Exercise aim:
Please print exactly the lines below, from the start of the material up to and including the line with "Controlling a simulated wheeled", but none of the pictures.

Input data:

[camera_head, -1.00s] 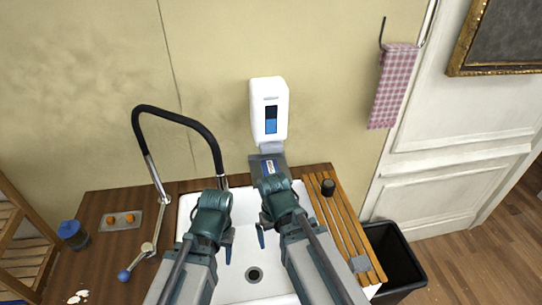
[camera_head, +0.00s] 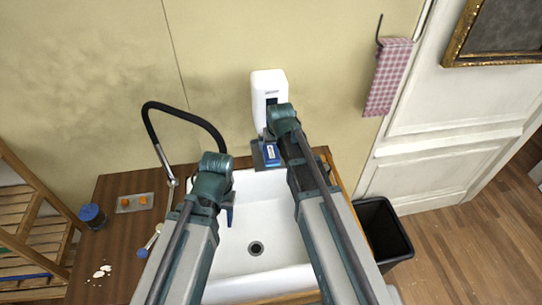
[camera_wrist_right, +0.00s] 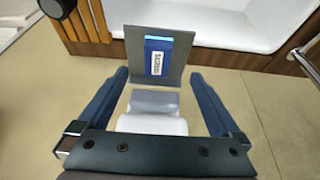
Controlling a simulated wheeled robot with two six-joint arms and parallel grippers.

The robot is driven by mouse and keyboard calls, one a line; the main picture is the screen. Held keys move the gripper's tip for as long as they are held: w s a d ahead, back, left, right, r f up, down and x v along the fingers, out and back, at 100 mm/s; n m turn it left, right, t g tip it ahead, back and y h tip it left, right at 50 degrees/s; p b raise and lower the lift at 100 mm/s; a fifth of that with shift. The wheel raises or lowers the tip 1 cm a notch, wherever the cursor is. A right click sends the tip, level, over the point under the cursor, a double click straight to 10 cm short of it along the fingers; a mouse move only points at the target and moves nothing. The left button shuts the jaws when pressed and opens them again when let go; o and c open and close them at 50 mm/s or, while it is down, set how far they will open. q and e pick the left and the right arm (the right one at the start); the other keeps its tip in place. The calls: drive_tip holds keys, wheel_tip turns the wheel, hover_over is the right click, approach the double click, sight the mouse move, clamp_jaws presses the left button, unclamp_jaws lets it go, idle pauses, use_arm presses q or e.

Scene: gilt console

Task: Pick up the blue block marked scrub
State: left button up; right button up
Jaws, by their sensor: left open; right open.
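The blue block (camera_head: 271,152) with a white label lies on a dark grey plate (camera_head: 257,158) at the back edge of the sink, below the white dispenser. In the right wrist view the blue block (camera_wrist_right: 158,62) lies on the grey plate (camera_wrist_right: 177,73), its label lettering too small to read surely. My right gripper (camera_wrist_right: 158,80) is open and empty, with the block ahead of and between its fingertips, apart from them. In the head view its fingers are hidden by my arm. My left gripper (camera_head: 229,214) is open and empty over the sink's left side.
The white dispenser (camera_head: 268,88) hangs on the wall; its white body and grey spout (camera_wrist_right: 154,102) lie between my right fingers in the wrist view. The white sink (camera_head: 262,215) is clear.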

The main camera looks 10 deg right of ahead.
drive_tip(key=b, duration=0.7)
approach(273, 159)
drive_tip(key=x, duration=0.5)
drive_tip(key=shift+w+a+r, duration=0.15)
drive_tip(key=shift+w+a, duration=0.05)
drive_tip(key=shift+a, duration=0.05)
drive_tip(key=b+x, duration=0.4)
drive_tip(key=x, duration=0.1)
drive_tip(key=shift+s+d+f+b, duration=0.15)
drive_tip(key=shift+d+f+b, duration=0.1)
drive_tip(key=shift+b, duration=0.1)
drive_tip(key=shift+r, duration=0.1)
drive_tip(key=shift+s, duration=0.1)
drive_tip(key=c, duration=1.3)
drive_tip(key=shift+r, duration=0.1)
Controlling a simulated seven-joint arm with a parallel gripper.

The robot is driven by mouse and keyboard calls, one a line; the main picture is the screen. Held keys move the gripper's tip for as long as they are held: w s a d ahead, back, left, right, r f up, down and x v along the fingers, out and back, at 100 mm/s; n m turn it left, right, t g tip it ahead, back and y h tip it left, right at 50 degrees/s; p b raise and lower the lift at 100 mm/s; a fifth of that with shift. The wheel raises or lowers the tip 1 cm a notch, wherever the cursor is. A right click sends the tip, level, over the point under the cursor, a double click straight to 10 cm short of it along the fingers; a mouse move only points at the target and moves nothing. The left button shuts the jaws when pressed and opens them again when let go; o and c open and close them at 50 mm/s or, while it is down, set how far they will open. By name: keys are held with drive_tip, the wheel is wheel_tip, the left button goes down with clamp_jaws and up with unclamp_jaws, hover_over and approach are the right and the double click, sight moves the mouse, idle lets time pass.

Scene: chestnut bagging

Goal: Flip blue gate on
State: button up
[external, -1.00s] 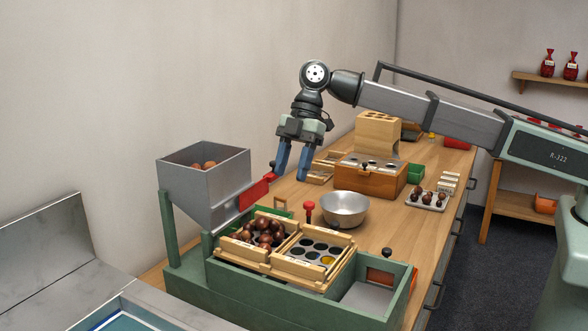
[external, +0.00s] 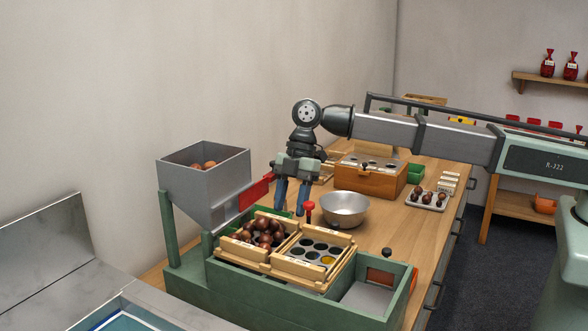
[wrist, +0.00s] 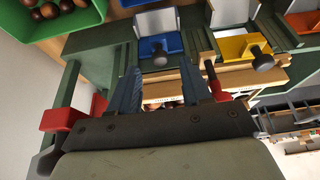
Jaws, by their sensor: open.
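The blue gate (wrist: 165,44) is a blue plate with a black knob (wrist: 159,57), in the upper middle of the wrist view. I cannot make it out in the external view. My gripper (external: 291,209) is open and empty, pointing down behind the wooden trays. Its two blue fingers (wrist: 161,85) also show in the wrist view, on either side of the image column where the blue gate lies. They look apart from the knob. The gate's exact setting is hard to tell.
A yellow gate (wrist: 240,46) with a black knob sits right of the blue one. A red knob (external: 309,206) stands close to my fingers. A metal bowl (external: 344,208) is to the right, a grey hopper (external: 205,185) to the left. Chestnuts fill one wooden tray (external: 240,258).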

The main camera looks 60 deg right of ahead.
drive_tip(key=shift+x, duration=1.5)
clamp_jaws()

Complete response:
[camera_head, -1.00s] 
[camera_head, +0.00s] 
[camera_wrist_right, +0.00s] 
Controlling a simulated wheeled robot with two six-joint arms and parallel grippers.

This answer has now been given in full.